Arcan is focused on the efficient development of its long-life, conventional light oil play in the Swan Hills. The Corporation holds an extensive multi-year inventory of low-risk drilling opportunities, with the majority of prospects drillable from existing pad sites. The Corporation will continue to expand application of the waterflood process expecting to de-risk specific core properties and improve production decline rates.
The Corporation will continue its pursuit of its objective of delivering sustainable and profitable production. In particular, it will continue to design its capital programs within funds from operations. The Corporation will seek strategic alternatives to reduce its debt burden, including opportunities to share development costs with third parties through joint ventures and farm-outs. This is intended to advance project development while reducing capital investment and improving project returns.
Arcan continues to work toward reductions to company-wide costs. Completion of the tie-in of the Ethel oil sales line and expansion of electrical power service in the Ethel field, combined with other initiatives are expected to help reduce operating costs towards the target of $15.00 per BOE by the end of 2014. Arcan has instituted a careful and disciplined evaluation structure for drilling completions operations. Recent improvements have stabilized well costs at approximately $4.5 million to $5.3 million per well. With the intent to further reduce well costs, Arcan has worked collaboratively to modify and upgrade a drilling rig for the winter drilling season that is expected to further improve efficiencies. The Corporation is seeking to drill, complete and tie-in wells at a cost of $4.3 million to $5.0 million.
Arcan reduced its capital expenditures in the second quarter, which reductions have continued through the current quarter when site access is challenging due to wet conditions. Expenditures will increase again in late September with the start of the winter drilling program. This higher activity level will continue through the fourth quarter of 2014 and into 2015. The Board of Directors is currently reviewing a winter drilling program that proposes drilling five wells in the second half of 2014 and an additional four wells in the first quarter of 2015. The drilling program will prioritize prospects in proximity to the successful wells drilled in last year’s program.

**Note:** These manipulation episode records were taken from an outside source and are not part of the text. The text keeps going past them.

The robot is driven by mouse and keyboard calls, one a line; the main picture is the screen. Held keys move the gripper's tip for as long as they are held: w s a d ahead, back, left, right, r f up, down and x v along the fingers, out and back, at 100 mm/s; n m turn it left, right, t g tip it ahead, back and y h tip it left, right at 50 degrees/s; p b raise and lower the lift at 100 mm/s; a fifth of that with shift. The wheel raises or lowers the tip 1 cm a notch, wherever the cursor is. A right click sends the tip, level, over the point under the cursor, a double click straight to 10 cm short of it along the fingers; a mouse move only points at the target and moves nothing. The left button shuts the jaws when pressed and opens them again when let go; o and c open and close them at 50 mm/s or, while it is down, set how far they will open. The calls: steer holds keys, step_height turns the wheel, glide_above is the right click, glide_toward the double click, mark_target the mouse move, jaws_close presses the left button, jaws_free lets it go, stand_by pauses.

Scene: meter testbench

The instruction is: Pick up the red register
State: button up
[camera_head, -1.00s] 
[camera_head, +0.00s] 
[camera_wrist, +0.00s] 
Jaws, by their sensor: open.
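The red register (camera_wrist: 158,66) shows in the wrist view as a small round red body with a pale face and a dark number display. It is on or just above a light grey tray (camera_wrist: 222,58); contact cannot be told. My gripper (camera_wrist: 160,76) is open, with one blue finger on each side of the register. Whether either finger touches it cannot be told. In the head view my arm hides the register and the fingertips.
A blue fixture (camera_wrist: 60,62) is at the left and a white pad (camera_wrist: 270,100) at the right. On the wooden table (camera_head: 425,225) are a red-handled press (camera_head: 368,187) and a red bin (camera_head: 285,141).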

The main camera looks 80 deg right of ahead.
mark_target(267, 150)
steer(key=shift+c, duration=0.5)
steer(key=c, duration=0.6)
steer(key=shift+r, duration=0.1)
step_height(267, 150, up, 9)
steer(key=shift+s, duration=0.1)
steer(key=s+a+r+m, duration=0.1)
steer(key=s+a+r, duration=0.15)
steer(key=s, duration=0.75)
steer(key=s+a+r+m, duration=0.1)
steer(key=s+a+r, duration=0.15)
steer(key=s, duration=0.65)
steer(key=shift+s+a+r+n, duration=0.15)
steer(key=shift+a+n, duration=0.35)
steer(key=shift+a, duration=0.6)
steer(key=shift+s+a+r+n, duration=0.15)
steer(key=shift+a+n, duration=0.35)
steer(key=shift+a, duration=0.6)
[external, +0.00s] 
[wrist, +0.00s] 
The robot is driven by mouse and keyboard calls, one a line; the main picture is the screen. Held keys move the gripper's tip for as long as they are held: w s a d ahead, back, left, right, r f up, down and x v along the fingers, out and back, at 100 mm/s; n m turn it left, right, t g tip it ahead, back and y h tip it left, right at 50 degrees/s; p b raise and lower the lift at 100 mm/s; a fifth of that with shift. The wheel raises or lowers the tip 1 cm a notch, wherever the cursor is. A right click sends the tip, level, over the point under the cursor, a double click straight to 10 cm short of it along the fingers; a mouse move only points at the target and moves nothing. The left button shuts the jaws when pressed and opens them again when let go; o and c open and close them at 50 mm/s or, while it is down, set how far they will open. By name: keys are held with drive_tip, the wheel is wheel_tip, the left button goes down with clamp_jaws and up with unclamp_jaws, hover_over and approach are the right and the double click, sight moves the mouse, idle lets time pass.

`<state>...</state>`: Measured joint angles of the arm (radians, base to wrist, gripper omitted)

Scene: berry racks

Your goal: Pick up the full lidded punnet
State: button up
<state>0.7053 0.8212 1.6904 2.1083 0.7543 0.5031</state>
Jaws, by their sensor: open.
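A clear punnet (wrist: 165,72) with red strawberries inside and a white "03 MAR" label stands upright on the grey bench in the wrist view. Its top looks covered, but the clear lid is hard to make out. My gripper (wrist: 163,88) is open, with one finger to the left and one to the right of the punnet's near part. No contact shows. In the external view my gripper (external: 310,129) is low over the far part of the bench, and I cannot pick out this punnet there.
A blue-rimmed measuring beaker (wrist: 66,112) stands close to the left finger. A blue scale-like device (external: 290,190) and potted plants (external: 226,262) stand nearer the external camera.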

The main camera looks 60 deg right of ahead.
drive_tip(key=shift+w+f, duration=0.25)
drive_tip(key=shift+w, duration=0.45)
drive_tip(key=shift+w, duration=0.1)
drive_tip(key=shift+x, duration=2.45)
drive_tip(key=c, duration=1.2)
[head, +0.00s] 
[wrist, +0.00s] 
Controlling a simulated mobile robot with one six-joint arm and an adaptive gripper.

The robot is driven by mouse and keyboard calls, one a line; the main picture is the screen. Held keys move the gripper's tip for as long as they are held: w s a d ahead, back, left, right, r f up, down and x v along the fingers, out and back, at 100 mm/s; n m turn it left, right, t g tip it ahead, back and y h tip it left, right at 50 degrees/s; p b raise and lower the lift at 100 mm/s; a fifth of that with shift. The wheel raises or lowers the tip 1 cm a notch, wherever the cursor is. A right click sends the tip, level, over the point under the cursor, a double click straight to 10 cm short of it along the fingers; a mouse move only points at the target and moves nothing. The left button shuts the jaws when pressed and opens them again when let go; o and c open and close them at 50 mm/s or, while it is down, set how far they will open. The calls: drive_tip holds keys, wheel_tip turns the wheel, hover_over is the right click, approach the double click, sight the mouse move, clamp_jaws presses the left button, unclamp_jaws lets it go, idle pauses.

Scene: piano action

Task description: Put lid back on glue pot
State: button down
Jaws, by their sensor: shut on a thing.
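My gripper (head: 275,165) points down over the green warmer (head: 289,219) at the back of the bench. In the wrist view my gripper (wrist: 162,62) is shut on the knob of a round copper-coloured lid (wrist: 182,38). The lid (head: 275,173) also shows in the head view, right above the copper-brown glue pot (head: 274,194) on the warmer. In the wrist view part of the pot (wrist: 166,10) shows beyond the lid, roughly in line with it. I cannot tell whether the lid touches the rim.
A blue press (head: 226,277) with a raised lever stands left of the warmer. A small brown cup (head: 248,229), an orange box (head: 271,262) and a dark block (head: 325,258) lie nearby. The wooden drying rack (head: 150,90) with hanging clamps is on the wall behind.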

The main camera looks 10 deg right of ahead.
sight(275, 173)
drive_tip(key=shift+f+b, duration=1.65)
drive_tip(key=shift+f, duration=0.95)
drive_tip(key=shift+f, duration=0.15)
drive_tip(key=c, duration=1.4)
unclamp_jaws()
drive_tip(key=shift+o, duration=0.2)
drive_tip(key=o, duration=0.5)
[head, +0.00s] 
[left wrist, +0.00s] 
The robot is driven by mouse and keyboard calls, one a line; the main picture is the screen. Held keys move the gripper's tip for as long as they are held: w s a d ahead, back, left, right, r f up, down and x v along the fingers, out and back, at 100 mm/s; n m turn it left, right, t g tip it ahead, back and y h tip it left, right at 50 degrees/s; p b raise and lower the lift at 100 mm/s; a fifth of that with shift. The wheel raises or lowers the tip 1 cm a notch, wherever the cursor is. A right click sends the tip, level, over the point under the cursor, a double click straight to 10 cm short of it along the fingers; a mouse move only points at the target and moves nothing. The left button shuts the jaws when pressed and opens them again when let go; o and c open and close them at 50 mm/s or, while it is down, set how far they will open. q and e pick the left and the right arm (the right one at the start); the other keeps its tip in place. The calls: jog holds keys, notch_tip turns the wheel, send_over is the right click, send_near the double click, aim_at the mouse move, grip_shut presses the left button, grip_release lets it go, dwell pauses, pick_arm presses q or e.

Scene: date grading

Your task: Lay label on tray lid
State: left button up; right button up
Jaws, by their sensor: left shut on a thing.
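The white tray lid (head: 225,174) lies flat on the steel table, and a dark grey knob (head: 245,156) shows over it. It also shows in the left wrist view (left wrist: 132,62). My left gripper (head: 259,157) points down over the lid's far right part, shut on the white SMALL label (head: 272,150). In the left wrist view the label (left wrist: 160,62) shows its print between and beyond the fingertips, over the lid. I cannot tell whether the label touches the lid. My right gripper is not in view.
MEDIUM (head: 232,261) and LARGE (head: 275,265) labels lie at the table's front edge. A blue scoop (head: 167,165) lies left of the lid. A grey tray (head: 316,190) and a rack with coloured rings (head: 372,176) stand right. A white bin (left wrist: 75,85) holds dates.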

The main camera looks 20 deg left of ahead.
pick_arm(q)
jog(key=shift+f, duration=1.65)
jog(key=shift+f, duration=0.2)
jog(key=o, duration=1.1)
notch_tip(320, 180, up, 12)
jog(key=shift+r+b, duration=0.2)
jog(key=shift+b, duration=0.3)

In the first quarter of 2014, Arcan used the last of the toted hydrochloric acid that was purchased by Stimsol in 2012. This followed the shutdown of Stimsol’s pumping and stimulation division in mid-2013. Arcan has entered into an agreement to lease its Stimsol assets, Swan Hills acid blending facility, laboratory and all related equipment. The lessee also has a right to acquire Stimsol on certain terms. Arcan does not expect any further Stimsol inventory write-downs in 2014.
Arcan expects third quarter production to average between 3,650 and 3,850 BOE per day, in line with its annual guidance of 3,500 to 3,800 BOE/d for 2014. The Corporation has benefitted from the production results from wells in last year’s drilling program, continued water flood response and reduced operating costs.
Arcan has identified employee retention as a key risk in its ability to retain and develop highly skilled individuals and key management employees. In August 2014, the Corporation implemented a retention program for all employees of the Corporation which will pay a total of approximately $3.4 million, of which one half is payable on March 31, 2015 and one half is payable on August 31, 2015.
FINANCIAL STATEMENTS AND MANAGEMENT’S DISCUSSION AND ANALYSIS:
Arcan has filed its unaudited condensed interim consolidated financial statements and the accompanying management’s discussion and analysis for the three and six month periods ended June 30, 2014, and these documents will be available for review at www.sedar.com or www.arcanres.com.
About Arcan Resources Ltd.
Arcan Resources Ltd. is an Alberta, Canada corporation that is principally engaged in the exploration, development and acquisition of petroleum and natural gas located in Canada’s Western Sedimentary Basin.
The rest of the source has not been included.